WHAT YOU NEED TO DO:
In the material below, find each line holding the string "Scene" and copy it.

STORED ROWS:

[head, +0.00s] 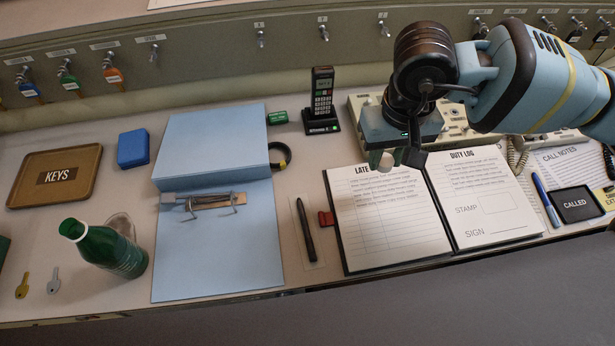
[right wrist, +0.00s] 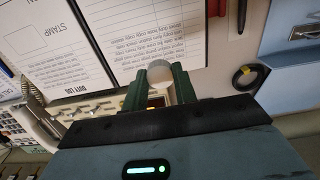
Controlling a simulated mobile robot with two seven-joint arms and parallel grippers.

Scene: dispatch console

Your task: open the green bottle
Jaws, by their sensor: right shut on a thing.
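The green bottle (head: 112,252) stands at the left front of the desk in the head view. My right gripper (head: 396,160) is far to the right of the bottle, above the open log book. My left gripper is in neither view.
A clear glass (head: 122,224) stands behind the bottle. Two keys (head: 53,280) (head: 22,284) lie to its left, and a KEYS tray (head: 92,152) lies behind. A blue folder (head: 215,260) with a metal clip lies right of the bottle. A cordless phone (head: 322,100) stands near the back.

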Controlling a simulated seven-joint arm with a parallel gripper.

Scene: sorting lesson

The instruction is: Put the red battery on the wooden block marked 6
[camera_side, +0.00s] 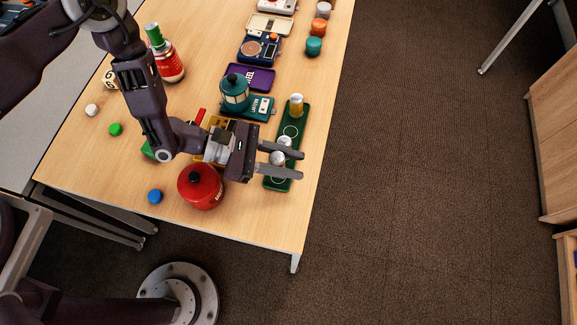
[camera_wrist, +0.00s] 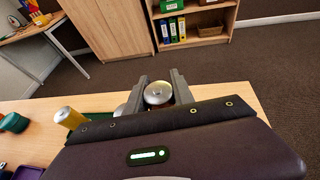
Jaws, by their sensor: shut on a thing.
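My gripper (camera_side: 279,164) is low over the near end of a green tray (camera_side: 273,184). It is shut on a silver-topped cylinder (camera_side: 277,158), which also shows between the fingers in the wrist view (camera_wrist: 158,93). The fingers hide most of its side, so I cannot tell its colour or whether it is the red battery. A second silver-topped cylinder (camera_side: 285,140) stands just beyond the upper finger. A yellow cylinder (camera_side: 296,106) stands at the tray's far end. The wooden block marked 6 (camera_side: 110,80) lies at the table's left edge.
The table's right edge is near the tray.

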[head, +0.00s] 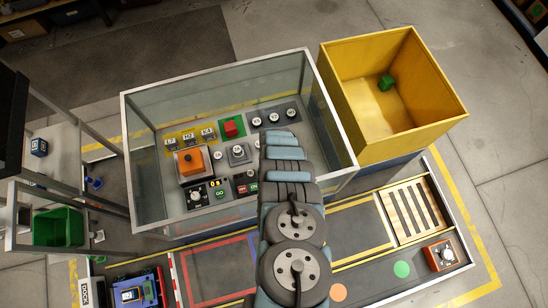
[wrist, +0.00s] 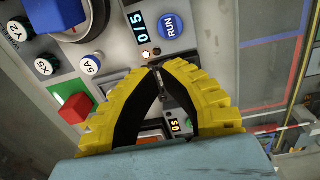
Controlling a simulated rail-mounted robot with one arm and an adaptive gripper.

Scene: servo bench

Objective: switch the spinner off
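No part in view is clearly labelled as the spinner, so I cannot tell which control is its switch. In the wrist view my gripper (wrist: 157,68) has its two yellow fingers with black pads brought together at the tips, with nothing visible between them. The tips are over the grey control panel (wrist: 115,57), just below a lit 0/5 display (wrist: 141,28) and a blue RUN button (wrist: 171,26). Whether they touch the panel is unclear. A small unit with an orange-lit display (wrist: 175,125) shows partly behind the fingers. In the head view my arm hides the gripper.
A red block on green (wrist: 72,108) and several round white knobs, one marked 5A (wrist: 90,64), are beside the fingers. Glass walls (head: 235,75) enclose the panel. An orange button (head: 190,161) is at its left. A yellow bin (head: 440,105) stands right.

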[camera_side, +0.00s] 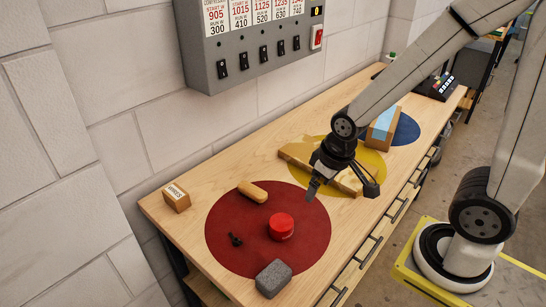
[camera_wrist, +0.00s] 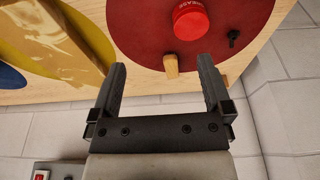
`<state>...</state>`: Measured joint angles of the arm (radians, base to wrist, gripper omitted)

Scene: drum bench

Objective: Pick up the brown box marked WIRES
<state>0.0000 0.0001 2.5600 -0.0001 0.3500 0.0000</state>
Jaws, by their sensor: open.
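The brown box marked WIRES (camera_side: 176,197) sits at the left end of the wooden bench, close to the wall, in the side view. A pale label with the word WIRES shows on it.
The red circle (camera_side: 226,243) bears a wooden peg-like piece (camera_side: 252,191), a red tin (camera_side: 281,226) and a small black part (camera_side: 235,240). A grey block (camera_side: 273,278) lies at its front edge. A switch panel (camera_side: 262,50) hangs above.

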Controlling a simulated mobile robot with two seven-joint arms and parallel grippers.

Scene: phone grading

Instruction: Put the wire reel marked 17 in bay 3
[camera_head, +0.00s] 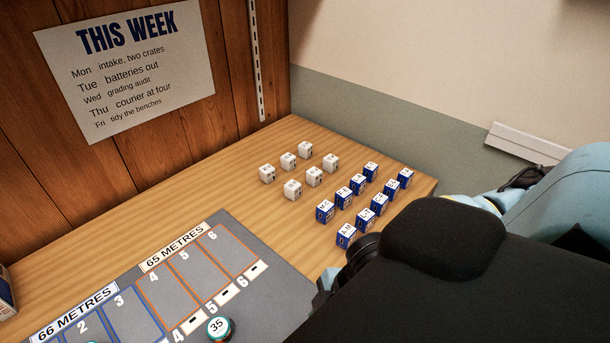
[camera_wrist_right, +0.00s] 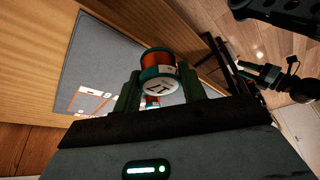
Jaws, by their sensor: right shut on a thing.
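The wire reel marked 17 (camera_wrist_right: 160,80) has copper-coloured wire between teal flanges and a white label. In the right wrist view it sits between the two fingers of my right gripper (camera_wrist_right: 157,95), which is shut on it. In the head view my right arm hides this gripper and the reel. Bay 3 (camera_head: 138,312) is a blue-outlined rectangle under the 66 METRES sign (camera_head: 74,312); its visible part is empty and its lower end is cut off by the frame.
A reel marked 35 (camera_head: 218,328) stands on the grey mat (camera_head: 277,290) in front of the orange bays under the 65 METRES sign (camera_head: 174,247). White boxes (camera_head: 293,189) and blue boxes (camera_head: 344,197) stand in rows farther back. A wooden wall closes the left side.

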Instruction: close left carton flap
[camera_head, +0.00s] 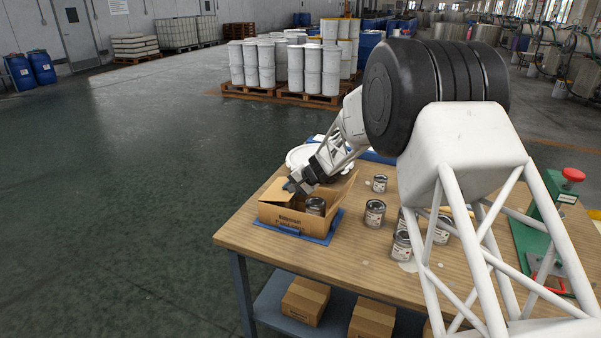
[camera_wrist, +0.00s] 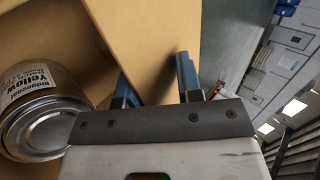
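An open cardboard carton (camera_head: 282,218) stands on a blue mat (camera_head: 328,235) near the table's left edge. A paint can (camera_head: 315,206) sits inside it; in the wrist view the can (camera_wrist: 38,112) has a label reading "Yellow". The left flap (camera_head: 277,191) stands up and leans outward. My gripper (camera_head: 291,187) is at this flap, above the carton's left side. In the wrist view its two blue fingers (camera_wrist: 156,86) are apart, with the flap's cardboard (camera_wrist: 152,45) reaching between them. I cannot tell whether either finger touches it.
Several paint cans (camera_head: 375,213) stand right of the carton on the wooden table (camera_head: 345,262). A white round lid or pail (camera_head: 305,156) is behind the carton. A green press-like device (camera_head: 540,215) stands at the right. Small boxes (camera_head: 305,300) lie on the shelf below.

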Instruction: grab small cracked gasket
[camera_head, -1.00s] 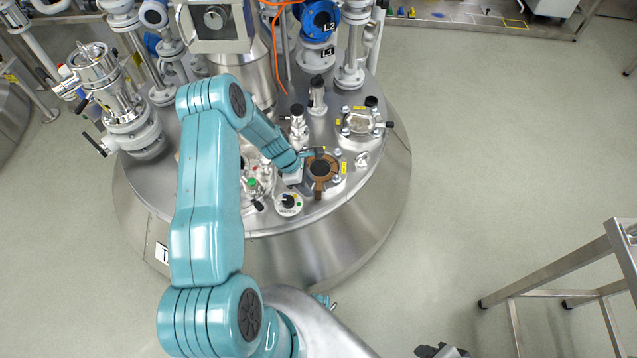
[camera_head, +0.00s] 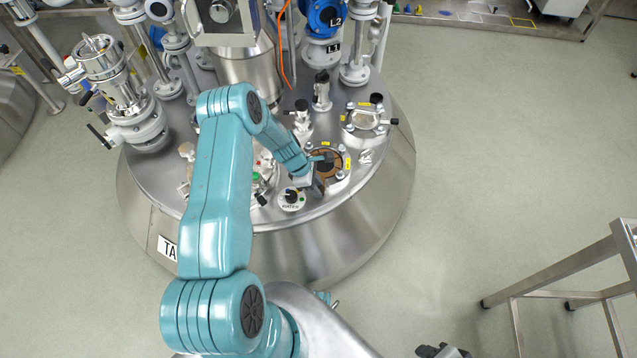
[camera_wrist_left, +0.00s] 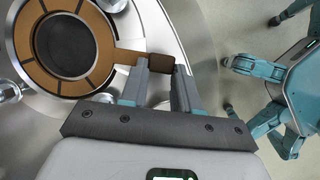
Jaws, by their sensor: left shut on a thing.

ANSWER TO THIS EXERCISE:
Scene: dispatch console
Scene: sorting lesson
Scene: servo bench
Scene: drum bench
Scene: phone grading

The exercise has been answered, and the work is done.